▶ [MATERIAL]
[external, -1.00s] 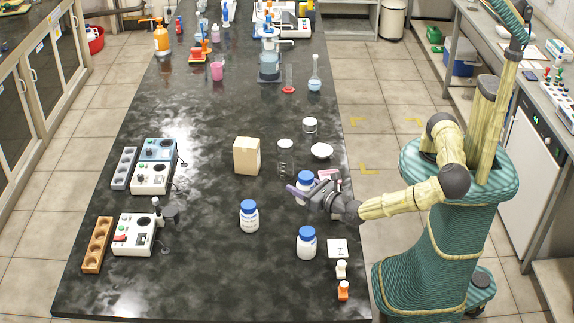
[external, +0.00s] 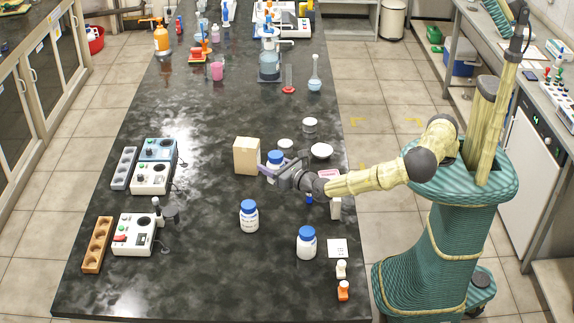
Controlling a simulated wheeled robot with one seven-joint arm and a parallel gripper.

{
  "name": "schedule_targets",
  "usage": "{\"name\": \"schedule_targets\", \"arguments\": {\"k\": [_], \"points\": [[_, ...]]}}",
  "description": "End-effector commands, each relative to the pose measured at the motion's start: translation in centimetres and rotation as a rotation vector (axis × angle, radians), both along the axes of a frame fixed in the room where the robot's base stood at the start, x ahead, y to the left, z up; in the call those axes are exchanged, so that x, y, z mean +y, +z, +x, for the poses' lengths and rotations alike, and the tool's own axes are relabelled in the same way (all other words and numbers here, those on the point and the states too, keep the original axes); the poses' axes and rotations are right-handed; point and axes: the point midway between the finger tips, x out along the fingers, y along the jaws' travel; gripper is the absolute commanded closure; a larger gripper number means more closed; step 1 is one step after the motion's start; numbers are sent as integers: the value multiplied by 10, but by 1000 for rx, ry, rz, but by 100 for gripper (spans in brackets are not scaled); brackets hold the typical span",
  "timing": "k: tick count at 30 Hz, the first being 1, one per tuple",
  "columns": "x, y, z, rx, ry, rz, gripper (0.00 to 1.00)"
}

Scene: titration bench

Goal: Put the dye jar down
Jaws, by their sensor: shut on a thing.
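My gripper (external: 274,171) is shut on a white jar with a blue cap, the dye jar (external: 275,158), above the right half of the dark bench (external: 200,250). The jar looks upright; its lower part is hidden by the gripper. I cannot tell whether its base touches the bench. It is right of a tan box (external: 246,156). Two similar blue-capped white jars stand nearer the camera, one at centre (external: 249,216) and one to the right (external: 306,243).
A clear glass jar (external: 286,144) stands just behind my gripper, partly hidden. A white dish (external: 321,150) and a lidded jar (external: 309,126) are close by. The bench left of the tan box is clear up to the instruments (external: 152,178).

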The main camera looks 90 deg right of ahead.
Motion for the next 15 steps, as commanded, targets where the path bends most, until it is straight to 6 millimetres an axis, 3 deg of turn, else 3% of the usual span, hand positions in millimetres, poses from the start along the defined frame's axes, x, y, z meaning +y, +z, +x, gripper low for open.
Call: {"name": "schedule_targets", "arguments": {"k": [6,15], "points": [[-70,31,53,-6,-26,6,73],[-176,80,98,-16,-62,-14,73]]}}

▶ [WHAT YOU SHOULD DO] Retype the whole listing, keeping every line identical and omitting all pictures.

▶ [SOLVED EXERCISE]
[external, -1.00s] 
[external, +0.00s] 
Controlling a simulated wheeled robot with one seven-joint arm and a parallel gripper.

{
  "name": "schedule_targets",
  "usage": "{\"name\": \"schedule_targets\", \"arguments\": {\"k\": [_], \"points\": [[_, ...]]}}",
  "description": "End-effector commands, each relative to the pose measured at the motion's start: translation in centimetres and rotation as a rotation vector (axis × angle, radians), both along the axes of a frame fixed in the room where the robot's base stood at the start, x ahead, y to the left, z up; in the call those axes are exchanged, so that x, y, z mean +y, +z, +x, for the poses' lengths and rotations alike, and the tool's own axes are relabelled in the same way (all other words and numbers here, those on the point and the states too, keep the original axes); the poses' axes and rotations are right-handed; point and axes: the point midway between the finger tips, x out along the fingers, y along the jaws' travel; gripper is the absolute commanded closure; a larger gripper number means more closed; step 1 is one step after the motion's start; numbers are sent as integers: the value multiplied by 10, but by 1000 for rx, ry, rz, but by 100 for gripper (spans in brackets are not scaled); brackets hold the typical span",
  "timing": "k: tick count at 30 Hz, the first being 1, one per tuple",
  "columns": "x, y, z, rx, ry, rz, gripper (0.00 to 1.00)"
}

Scene: titration bench

Goal: Put the dye jar down
Jaws, by their sensor: shut on a thing.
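My gripper (external: 274,171) is shut on a white jar with a blue cap, the dye jar (external: 275,158), above the right half of the dark bench (external: 200,250). The jar looks upright; its lower part is hidden by the gripper. I cannot tell whether its base touches the bench. It is right of a tan box (external: 246,156). Two similar blue-capped white jars stand nearer the camera, one at centre (external: 249,216) and one to the right (external: 306,243).
A clear glass jar (external: 286,144) stands just behind my gripper, partly hidden. A white dish (external: 321,150) and a lidded jar (external: 309,126) are close by. The bench left of the tan box is clear up to the instruments (external: 152,178).

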The main camera looks 90 deg right of ahead.
Motion for the next 15 steps, as commanded, targets where the path bends most, until it is straight to 6 millimetres an axis, 3 deg of turn, else 3% of the usual span, hand positions in millimetres, poses from the start along the defined frame's axes, x, y, z meaning +y, +z, +x, gripper low for open.
Call: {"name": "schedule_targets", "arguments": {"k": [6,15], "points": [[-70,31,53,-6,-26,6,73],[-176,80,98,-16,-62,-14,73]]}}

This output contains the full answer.